Trying on a pair of pants in a dressing room, I notice anew how thin my legs have grown. I see in the mirror once again how visibly false my false teeth are. And in the side panels of the three-way mirror outside the dressing room, I see for the first time how hunched over I’ve become.
Oh, well. I’m accustomed to these little epiphanies by now. What’s one more? Then, for a second, in the mirror’s central panel, instead of myself, surprise, surprise, I see George. A shorter version, to be sure, because George was very tall. Jesus, I’ve never thought of myself as looking anything like George. Maybe it’s because he’s been popping up in my memories of late. Or maybe it’s just that all old people start to look alike.
In the mall parking lot I can’t find my car. And then it’s right there in front of me, and I realize I was looking for a Jeep Patriot, my previous car. That’s pretty funny, but not really. Once I’m seated firmly in the driver’s seat of my generic sedan, I begin to breathe more easily. I need to go someplace, anyplace. A line from Robert Frost’s “Bereft” comes to me: I’m “in my life alone.” To keep my wits about me, I repeat it over and over: I’m in my life alone. I’m in my life alone. Then I throw in a line remembered, or perhaps misremembered, from “Sailing to Byzantium”: Soul, clap your hands and sing. I’m in my life alone. Soul, clap your hands and sing.

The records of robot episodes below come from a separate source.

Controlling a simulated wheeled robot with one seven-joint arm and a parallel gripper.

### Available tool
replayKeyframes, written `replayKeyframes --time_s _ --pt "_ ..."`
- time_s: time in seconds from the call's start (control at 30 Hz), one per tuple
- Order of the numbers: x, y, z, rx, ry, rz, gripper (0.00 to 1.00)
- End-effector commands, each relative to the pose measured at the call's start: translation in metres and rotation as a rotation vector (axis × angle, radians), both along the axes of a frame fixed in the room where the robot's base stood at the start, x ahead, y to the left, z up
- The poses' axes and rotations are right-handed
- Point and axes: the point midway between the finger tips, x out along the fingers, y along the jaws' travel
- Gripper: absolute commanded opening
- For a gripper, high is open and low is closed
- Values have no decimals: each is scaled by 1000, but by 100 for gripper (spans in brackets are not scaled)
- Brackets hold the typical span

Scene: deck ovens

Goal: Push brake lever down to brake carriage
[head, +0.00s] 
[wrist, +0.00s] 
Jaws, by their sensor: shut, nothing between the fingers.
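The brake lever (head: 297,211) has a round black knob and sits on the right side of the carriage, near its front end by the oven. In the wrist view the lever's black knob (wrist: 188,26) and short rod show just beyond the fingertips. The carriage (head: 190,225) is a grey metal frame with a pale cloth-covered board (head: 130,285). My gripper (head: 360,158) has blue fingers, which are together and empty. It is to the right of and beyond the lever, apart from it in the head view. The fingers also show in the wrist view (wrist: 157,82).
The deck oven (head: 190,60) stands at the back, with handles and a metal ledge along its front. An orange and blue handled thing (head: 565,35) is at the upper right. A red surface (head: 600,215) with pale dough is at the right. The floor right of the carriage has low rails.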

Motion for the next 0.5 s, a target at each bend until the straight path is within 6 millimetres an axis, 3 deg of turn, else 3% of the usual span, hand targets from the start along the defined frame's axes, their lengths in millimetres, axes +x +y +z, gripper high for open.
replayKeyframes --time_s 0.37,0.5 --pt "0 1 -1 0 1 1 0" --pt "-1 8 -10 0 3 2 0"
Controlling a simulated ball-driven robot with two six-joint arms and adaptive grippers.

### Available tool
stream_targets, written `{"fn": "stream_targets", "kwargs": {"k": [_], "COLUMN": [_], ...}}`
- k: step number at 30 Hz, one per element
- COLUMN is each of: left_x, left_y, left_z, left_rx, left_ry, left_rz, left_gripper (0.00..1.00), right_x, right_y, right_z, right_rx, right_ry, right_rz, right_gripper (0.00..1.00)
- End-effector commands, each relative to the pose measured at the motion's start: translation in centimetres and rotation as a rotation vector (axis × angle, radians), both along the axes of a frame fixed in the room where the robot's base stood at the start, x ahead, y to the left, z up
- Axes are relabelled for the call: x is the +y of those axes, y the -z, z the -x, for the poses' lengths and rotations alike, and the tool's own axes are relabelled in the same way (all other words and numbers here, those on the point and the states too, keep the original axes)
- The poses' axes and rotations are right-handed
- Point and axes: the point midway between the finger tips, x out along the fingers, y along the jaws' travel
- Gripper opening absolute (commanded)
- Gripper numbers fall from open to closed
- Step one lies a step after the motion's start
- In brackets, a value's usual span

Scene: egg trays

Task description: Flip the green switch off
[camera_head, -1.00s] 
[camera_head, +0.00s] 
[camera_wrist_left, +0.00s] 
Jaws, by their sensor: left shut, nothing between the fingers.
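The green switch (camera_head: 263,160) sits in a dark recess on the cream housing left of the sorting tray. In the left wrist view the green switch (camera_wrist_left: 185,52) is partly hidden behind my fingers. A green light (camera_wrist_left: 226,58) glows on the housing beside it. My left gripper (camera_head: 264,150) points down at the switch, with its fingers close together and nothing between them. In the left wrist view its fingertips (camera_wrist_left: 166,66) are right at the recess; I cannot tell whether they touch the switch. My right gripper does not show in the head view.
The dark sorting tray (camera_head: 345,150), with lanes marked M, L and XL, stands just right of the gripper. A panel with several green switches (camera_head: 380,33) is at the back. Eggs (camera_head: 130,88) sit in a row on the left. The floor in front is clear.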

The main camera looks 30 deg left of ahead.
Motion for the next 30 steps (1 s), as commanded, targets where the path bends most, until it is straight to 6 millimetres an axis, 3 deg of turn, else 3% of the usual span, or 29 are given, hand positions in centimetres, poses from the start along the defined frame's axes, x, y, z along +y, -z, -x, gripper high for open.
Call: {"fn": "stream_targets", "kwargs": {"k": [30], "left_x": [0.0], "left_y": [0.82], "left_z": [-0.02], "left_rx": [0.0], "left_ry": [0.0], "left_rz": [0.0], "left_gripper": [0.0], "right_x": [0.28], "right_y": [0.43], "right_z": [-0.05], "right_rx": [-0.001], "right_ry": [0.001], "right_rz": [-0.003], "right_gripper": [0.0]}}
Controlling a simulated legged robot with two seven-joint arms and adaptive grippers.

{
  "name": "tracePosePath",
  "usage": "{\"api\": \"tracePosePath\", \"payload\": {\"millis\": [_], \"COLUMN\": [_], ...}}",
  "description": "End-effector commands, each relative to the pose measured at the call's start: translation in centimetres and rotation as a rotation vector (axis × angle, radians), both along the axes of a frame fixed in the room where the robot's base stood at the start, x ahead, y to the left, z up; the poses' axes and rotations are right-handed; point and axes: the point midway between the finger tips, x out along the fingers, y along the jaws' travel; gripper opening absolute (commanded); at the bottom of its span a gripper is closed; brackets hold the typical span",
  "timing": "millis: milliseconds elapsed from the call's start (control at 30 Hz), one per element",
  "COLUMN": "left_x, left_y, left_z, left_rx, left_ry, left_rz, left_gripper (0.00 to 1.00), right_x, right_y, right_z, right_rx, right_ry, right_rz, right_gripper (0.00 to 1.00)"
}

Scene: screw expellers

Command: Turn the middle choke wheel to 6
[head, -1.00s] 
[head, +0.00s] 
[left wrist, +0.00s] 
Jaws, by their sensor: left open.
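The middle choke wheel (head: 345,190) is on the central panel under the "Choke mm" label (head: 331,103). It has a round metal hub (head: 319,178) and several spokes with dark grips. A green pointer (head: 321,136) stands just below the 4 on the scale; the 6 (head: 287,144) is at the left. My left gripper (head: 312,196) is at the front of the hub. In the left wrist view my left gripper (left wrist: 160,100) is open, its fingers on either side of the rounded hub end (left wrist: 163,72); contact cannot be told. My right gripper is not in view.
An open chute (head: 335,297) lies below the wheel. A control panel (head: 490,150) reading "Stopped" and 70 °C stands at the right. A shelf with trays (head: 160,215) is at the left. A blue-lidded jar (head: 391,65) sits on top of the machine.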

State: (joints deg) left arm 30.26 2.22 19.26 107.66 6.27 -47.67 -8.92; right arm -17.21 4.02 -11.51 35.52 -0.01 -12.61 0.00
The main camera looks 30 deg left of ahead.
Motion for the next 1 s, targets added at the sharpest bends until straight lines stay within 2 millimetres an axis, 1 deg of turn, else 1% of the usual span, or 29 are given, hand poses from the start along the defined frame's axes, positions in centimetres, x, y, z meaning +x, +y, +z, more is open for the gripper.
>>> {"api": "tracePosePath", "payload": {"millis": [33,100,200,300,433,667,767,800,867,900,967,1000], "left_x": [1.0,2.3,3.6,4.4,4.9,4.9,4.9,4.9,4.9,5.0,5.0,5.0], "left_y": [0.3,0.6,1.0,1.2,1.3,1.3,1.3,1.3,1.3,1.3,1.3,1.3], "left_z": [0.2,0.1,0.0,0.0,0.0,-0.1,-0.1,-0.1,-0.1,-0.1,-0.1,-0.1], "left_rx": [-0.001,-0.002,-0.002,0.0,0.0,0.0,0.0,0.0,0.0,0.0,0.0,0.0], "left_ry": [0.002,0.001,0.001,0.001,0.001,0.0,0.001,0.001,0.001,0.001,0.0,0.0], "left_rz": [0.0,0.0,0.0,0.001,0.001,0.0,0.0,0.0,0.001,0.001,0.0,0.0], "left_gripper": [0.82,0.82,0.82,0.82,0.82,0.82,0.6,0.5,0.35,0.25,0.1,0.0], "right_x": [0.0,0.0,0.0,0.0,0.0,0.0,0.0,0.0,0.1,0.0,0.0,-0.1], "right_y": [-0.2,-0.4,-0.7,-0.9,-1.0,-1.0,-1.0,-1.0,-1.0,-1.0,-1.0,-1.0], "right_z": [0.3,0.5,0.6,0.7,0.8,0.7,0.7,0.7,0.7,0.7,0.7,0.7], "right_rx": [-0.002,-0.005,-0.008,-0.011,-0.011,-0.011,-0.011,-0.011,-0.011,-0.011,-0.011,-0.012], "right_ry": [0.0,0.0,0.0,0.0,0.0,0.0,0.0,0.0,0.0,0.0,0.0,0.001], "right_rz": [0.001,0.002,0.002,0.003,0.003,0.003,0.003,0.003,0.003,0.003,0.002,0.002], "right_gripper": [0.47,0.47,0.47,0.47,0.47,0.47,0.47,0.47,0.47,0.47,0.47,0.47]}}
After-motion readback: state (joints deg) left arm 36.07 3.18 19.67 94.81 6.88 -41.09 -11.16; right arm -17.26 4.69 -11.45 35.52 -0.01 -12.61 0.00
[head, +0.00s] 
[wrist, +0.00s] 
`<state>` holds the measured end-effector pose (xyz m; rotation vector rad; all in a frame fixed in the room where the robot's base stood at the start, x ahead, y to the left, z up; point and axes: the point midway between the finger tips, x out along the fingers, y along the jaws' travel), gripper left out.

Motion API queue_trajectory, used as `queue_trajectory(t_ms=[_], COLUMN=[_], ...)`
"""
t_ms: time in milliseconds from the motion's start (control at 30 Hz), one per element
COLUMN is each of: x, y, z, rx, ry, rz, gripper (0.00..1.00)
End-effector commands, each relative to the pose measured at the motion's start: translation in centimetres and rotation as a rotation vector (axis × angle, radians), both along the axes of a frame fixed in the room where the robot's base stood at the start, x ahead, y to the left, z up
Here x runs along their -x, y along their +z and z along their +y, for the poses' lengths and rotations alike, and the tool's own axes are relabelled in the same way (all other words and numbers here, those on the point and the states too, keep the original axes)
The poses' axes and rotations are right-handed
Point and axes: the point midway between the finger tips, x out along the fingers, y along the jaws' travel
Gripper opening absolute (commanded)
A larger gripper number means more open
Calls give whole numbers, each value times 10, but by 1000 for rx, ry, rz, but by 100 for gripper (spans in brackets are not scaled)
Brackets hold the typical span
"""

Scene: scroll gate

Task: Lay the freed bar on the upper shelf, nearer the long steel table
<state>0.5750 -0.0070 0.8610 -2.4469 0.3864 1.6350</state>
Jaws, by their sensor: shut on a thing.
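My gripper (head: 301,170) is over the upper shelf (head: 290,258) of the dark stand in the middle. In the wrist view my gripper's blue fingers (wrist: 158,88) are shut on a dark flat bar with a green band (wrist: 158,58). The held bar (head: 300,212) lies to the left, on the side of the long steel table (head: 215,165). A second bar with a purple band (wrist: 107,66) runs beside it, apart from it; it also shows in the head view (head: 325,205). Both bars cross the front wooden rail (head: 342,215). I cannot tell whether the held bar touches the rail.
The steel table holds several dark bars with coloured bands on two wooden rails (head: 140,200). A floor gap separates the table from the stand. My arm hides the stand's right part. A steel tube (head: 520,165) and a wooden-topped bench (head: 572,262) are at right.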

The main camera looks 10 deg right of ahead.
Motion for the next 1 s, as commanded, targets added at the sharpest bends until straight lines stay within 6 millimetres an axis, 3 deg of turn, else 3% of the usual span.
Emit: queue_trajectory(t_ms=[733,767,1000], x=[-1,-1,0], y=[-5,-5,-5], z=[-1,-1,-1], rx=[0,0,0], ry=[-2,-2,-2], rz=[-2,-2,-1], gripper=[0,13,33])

It’s winter. Late February. There was an ice storm last night, but the roads are now dry. A few miles outside of town, driving over Martin’s Mountain to nowhere in particular, I look down into the long valley to the south, as I always do when I drive over Martin’s Mountain, but this time every branch on every tree for miles is ice-coated and glittering in the noonday sun.
I can describe this accurately now, but for a few seconds when it was happening, I didn’t know what I was seeing or who was seeing it. For a few seconds I was gone, and someone else was me. And he screamed.
I could say he shouted or yelled, but, no, it was a real scream. I think he screamed for beauty. I think he screamed for joy that came too late.